Would you set down every entry shown below, precisely as written?

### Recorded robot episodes
•••••

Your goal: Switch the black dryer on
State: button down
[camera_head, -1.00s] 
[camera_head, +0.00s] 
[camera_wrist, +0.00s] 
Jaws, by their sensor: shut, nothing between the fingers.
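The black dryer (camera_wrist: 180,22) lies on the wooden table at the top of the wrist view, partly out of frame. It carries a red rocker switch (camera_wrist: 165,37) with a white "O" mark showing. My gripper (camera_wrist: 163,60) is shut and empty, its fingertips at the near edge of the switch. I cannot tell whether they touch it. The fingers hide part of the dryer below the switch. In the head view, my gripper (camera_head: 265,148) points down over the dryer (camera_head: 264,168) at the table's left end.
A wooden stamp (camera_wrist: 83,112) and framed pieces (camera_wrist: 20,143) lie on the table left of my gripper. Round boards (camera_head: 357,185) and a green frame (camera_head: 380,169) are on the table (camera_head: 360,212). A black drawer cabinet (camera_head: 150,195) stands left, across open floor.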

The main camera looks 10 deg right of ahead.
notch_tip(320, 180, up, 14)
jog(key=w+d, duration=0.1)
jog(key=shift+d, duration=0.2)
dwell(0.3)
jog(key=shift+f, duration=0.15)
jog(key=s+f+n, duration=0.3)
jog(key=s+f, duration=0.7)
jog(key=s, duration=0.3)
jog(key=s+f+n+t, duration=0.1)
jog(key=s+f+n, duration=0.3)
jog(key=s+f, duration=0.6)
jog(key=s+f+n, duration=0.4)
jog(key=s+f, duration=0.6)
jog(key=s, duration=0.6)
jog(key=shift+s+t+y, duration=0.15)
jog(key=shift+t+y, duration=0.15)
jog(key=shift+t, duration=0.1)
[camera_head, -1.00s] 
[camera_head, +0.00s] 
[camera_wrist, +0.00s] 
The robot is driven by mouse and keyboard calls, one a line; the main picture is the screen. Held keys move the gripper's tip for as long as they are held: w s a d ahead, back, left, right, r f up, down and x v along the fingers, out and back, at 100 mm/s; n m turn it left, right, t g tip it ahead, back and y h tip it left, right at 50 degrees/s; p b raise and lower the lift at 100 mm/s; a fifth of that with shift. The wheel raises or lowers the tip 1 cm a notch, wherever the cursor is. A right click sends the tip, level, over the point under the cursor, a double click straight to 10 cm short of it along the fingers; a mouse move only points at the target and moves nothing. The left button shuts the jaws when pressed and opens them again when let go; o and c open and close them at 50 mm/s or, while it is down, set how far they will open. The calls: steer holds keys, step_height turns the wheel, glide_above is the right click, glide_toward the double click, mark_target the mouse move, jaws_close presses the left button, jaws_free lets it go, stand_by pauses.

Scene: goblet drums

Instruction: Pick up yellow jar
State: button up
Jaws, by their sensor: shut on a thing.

•••••

### SOLUTION TO THE PROBLEM
Your goal: Switch the black dryer on
State: button down
[camera_head, -1.00s] 
[camera_head, +0.00s] 
[camera_wrist, +0.00s] 
Jaws, by their sensor: shut, nothing between the fingers.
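The black dryer (camera_wrist: 180,22) lies on the wooden table at the top of the wrist view, partly out of frame. It carries a red rocker switch (camera_wrist: 165,37) with a white "O" mark showing. My gripper (camera_wrist: 163,60) is shut and empty, its fingertips at the near edge of the switch. I cannot tell whether they touch it. The fingers hide part of the dryer below the switch. In the head view, my gripper (camera_head: 265,148) points down over the dryer (camera_head: 264,168) at the table's left end.
A wooden stamp (camera_wrist: 83,112) and framed pieces (camera_wrist: 20,143) lie on the table left of my gripper. Round boards (camera_head: 357,185) and a green frame (camera_head: 380,169) are on the table (camera_head: 360,212). A black drawer cabinet (camera_head: 150,195) stands left, across open floor.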

The main camera looks 10 deg right of ahead.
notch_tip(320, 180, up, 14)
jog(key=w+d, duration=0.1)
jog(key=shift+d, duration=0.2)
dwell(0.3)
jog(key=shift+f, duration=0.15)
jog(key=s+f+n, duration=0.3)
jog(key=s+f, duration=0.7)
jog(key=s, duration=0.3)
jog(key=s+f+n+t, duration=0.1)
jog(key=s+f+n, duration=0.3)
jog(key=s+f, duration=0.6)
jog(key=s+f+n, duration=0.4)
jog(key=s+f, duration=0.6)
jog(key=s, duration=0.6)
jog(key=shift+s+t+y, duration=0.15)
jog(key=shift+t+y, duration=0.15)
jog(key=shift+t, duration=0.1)
[camera_head, -1.00s] 
[camera_head, +0.00s] 
[camera_wrist, +0.00s] 
The robot is driven by mouse and keyboard calls, one a line; the main picture is the screen. Held keys move the gripper's tip for as long as they are held: w s a d ahead, back, left, right, r f up, down and x v along the fingers, out and back, at 100 mm/s; n m turn it left, right, t g tip it ahead, back and y h tip it left, right at 50 degrees/s; p b raise and lower the lift at 100 mm/s; a fifth of that with shift. The wheel raises or lowers the tip 1 cm a notch, wherever the cursor is. A right click sends the tip, level, over the point under the cursor, a double click straight to 10 cm short of it along the fingers; a mouse move only points at the target and moves nothing. The left button shuts the jaws when pressed and opens them again when let go; o and c open and close them at 50 mm/s or, while it is down, set how far they will open. The calls: steer holds keys, step_height turns the wheel, glide_above is the right click, glide_toward the double click, mark_target the mouse move, jaws_close presses the left button, jaws_free lets it go, stand_by pauses.

Scene: goblet drums

Instruction: Pick up yellow jar
State: button up
Jaws, by their sensor: shut on a thing.

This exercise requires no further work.